> **SOURCE MATERIAL**:
# # # # # # #

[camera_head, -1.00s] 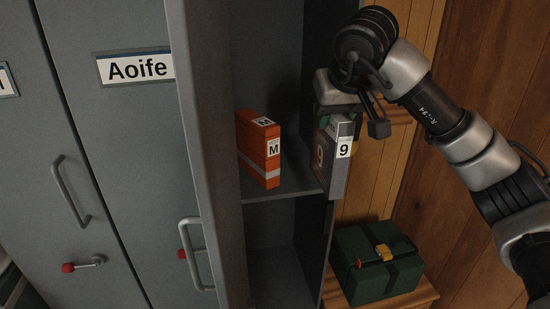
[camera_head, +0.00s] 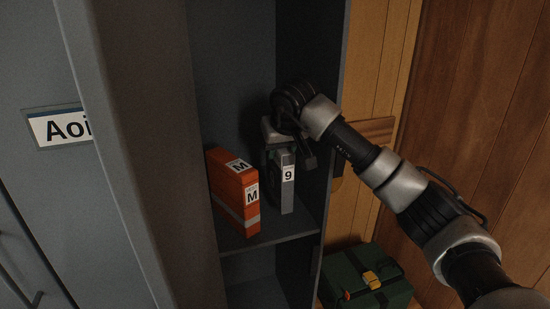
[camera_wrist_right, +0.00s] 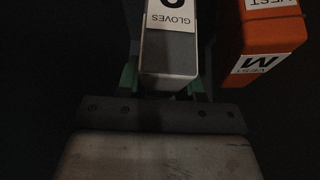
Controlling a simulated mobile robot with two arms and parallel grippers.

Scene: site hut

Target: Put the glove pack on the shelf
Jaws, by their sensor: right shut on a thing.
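The glove pack (camera_head: 287,196) is a slim grey box with a white label marked 9. It stands upright inside the open locker, over the shelf (camera_head: 262,241), to the right of an orange vest pack. My right gripper (camera_head: 281,150) is shut on its upper end. In the right wrist view the glove pack (camera_wrist_right: 169,50) sits between the green-tipped fingers of the right gripper (camera_wrist_right: 168,78), its GLOVES label showing. I cannot tell whether its bottom touches the shelf. My left gripper is not in view.
The orange vest pack (camera_head: 230,190), marked M, stands close on the left; it also shows in the right wrist view (camera_wrist_right: 262,38). The locker door (camera_head: 130,150) stands open at left. A green box (camera_head: 364,278) with a yellow latch is below right, outside the locker.

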# # # # # # #

> **EXERCISE GOAL**: Write out the full listing verbatim, excluding its pictures.

> **EXERCISE OUTPUT**:
[camera_head, -1.00s] 
[camera_head, +0.00s] 
[camera_wrist_right, +0.00s] 
Controlling a simulated mobile robot with two arms and parallel grippers.

Scene: site hut

Target: Put the glove pack on the shelf
Jaws, by their sensor: right shut on a thing.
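The glove pack (camera_head: 287,196) is a slim grey box with a white label marked 9. It stands upright inside the open locker, over the shelf (camera_head: 262,241), to the right of an orange vest pack. My right gripper (camera_head: 281,150) is shut on its upper end. In the right wrist view the glove pack (camera_wrist_right: 169,50) sits between the green-tipped fingers of the right gripper (camera_wrist_right: 168,78), its GLOVES label showing. I cannot tell whether its bottom touches the shelf. My left gripper is not in view.
The orange vest pack (camera_head: 230,190), marked M, stands close on the left; it also shows in the right wrist view (camera_wrist_right: 262,38). The locker door (camera_head: 130,150) stands open at left. A green box (camera_head: 364,278) with a yellow latch is below right, outside the locker.

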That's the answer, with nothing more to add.